First Principles

First Principles is the authority and legislative power of People to create and alter governments, constitutions, charters, and laws. First Principles is the essence of the collective action of individuals organizing the society into a polity.

The use of First Principles is the first step whenever People come together to establish or reestablish a society. Its use was widespread during the colonization by the British in North America. It facilitated the founding of our country: with the Mayflower Compact, with the New England Town Meetings, with the Virginia Declaration of Rights, with the Declaration of Independence, and with the Constitution. The founding generations of Americans experienced firsthand the power to create and alter their governments, constitutions, and laws. James Madison pointed to the primacy of First Principles on August 31, 1787 at theConstitutional Convention in response to Mr. Carrol of Maryland, who had asserted that there was no way to amend the Maryland Constitution other than by what was contained therein.

"The difficulty in Maryland was no greater than in other States,
where no mode of change was pointed out by the Constitution, and
all officers were under oath to support it. The People were in fact,
the fountain of all power, and by resorting to them, all difficulties
were got over. They could alter constitutions as they pleased. It was a
principle in the Bills of rights, that first principles might be resorted
to."


Earlier, on June 6th, at the Constitutional Convention, James Wilson, second only to Madison in fashioning the Constitution, described the context of our republican structure:


"The Legislature ought to be the most exact transcript of the whole
society. Representation is made necessary only because it is
impossible for the People to act collectively."


Wilson was acknowledging the obvious impossibility of assembling great numbers of People from distant geographic areas to operate a polity. These physical limitations determined the structure of our government in 1787.


The Framers relied on First Principles to create our government. But, given that technology was lacking to overcome the great distances of Colonial America in assembling the growing numbers of People, they had no choice but to build a representational structure as the legislative branch designed into the Constitution.


With respect to legislation, the Constitution addresses procedures only for the exercise of the government’s legislative powers. Those powers, along with all other limitations on government, are sandwiched between the bookends of First Principles: the Preamble of the Constitution: "We, the People...do ordain…" and the self-enacting ratification power of Article VII.


Obviously, the Constitution does not and cannot limit the powers of its creator – the People.
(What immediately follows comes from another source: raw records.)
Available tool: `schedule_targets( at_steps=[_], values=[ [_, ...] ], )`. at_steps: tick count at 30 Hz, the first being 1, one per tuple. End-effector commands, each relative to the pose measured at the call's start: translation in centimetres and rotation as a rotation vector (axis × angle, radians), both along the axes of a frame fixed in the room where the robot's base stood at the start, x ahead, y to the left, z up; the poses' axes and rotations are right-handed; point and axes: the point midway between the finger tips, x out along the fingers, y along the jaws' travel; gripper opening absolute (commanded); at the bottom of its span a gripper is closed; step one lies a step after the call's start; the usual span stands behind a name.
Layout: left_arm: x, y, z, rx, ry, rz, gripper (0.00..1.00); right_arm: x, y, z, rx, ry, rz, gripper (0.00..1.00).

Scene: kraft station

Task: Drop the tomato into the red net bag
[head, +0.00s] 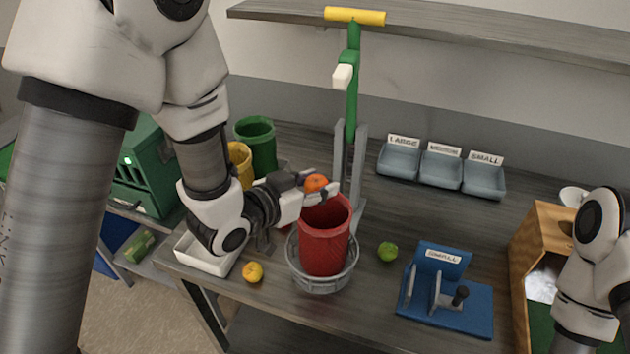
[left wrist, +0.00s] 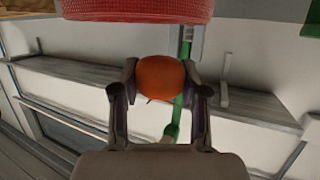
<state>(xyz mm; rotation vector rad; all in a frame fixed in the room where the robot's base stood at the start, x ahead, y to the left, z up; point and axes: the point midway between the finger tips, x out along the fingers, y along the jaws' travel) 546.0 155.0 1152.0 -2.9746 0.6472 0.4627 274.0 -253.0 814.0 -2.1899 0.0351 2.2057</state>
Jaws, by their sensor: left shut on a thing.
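The orange-red tomato (head: 316,182) is held between the fingers of my left gripper (head: 321,191), above the back-left part of the rim of the red net bag (head: 325,242). The tomato also shows in the left wrist view (left wrist: 160,78), with a finger on each side. The bag stands upright and open at the top inside a round grey basket (head: 321,284). Its red rim shows along the top of the left wrist view (left wrist: 140,10). The inside bottom of the bag is hidden. My right arm is at the right edge of the head view, and its gripper is out of sight.
A green press-like stand (head: 352,100) with a yellow handle rises behind the bag. A yellow fruit (head: 253,272) and a green fruit (head: 387,252) lie beside the basket. A white tray (head: 205,258), a blue fixture (head: 445,295) and grey labelled trays (head: 441,170) are on the table.

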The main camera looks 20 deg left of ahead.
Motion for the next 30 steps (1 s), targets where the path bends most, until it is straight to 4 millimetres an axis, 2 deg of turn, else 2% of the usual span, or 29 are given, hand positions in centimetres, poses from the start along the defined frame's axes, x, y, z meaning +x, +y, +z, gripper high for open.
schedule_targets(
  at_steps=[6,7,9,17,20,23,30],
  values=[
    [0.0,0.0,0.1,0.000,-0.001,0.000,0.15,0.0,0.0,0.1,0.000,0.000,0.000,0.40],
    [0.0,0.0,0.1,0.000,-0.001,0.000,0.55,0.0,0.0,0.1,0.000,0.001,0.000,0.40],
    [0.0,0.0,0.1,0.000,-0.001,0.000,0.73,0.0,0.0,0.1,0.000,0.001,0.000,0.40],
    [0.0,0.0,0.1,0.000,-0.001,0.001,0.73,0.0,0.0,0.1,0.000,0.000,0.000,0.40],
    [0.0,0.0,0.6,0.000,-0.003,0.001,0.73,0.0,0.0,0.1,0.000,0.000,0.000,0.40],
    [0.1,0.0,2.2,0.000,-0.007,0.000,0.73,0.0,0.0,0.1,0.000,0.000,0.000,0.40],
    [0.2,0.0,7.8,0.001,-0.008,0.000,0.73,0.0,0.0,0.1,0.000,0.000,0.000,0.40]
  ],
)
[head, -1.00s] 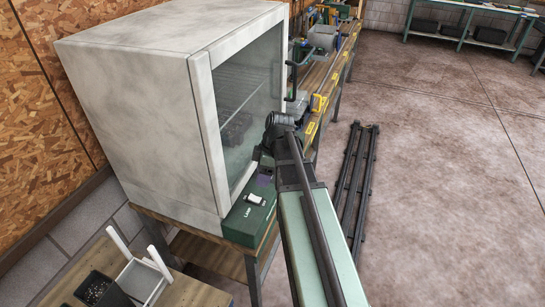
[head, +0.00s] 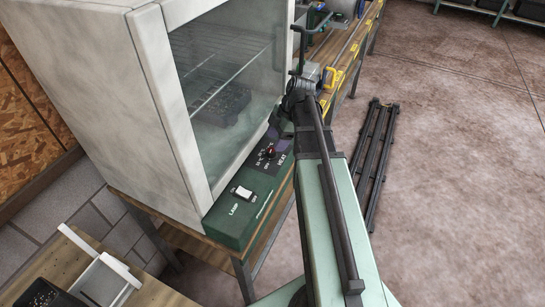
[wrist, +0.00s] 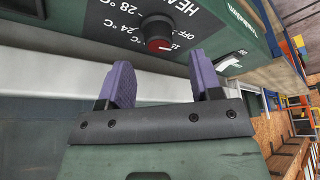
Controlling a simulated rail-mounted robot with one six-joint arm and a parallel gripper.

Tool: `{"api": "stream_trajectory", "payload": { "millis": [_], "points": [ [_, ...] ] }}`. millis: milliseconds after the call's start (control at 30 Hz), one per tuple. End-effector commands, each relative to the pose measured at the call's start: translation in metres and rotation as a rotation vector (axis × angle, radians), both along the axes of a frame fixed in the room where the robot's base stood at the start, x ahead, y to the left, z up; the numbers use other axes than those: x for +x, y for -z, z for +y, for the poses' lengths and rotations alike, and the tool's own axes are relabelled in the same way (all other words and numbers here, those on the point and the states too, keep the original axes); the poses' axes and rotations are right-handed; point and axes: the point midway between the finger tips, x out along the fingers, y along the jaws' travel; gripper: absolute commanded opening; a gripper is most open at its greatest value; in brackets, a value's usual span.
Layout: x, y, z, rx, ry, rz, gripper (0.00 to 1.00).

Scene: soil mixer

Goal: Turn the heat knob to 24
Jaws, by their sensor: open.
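The heat knob (wrist: 157,32) is a round black dial with a red mark on the dark green control panel (wrist: 210,20). Printed labels around it include OFF, 18, 24 and 28 °C. The red mark faces the side near the 18 label, but its exact setting is hard to read. In the head view the knob (head: 270,152) shows as a small red-topped dial by the word HEAT. My gripper (wrist: 163,75) is open and empty, with its two purple fingers apart. The knob appears beyond the gap between the fingertips, apart from them. In the head view my arm partly hides the gripper.
A white lamp switch (head: 242,193) sits on the same panel. A glass-fronted cabinet (head: 150,90) stands above the panel, with trays inside. A wooden bench (head: 190,245) supports it. Dark rails (head: 376,160) lie on the floor at right, with open floor beyond.

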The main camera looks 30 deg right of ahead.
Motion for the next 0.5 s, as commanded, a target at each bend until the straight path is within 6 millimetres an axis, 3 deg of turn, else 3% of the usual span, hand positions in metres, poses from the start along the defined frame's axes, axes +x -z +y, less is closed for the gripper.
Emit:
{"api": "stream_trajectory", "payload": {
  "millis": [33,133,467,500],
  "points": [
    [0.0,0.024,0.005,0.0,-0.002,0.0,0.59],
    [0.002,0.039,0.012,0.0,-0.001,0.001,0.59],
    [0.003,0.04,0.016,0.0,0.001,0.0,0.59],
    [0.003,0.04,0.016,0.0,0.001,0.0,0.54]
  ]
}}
The People can at any time exercise First Principles to amend the Constitution and enact a law establishing legislative procedures to legislate in an orderly fashion.
The views of James Wilson at the time of our founding are instructive in this regard:

"All power is originally in the People and should be exercised by
them in person, if that could be done with convenience, or even with little difficulty."


Today, modern technology permits the People to exercise their legislative powers "in person…[and]…with convenience."


First Principles is the essence of the voluntary electoral process employed by the nonprofit corporation Philadelphia II to permit like-minded citizens to amend the Constitution by ratifying the Democracy Amendment and enacting the Democracy Act as a federal statute. By these actions, the People establish procedures through which they can exercise their legislative power in an orderly and deliberative manner.


It is important that, using First Principles, the People rather than the Congress, will be enacting the Democracy Amendment and the Democracy Act. In doing so they will be following the good advice articulated by James Madison at the Philadelphia Convention on June 5, 1787:

"For these reasons as well as others he [Madison] thought it
indispensable that the new Constitution should be ratified in the
most unexceptionable form, and by the supreme authority of the
People themselves."


and on July 23, 1787:


"These changes would make essential inroads on State Constitutions
…and in the case of these a ratification must of necessity be
obtained from the People."
A Legislature of the People, which may seem radical to some, is the essence of the self-government exemplified by our Constitution. Alexander Meiklejohn, the great constitutional scholar, stated it thus:
"The citizens of this nation shall make and shall obey their own
laws, shall be at once their own subjects and their own masters."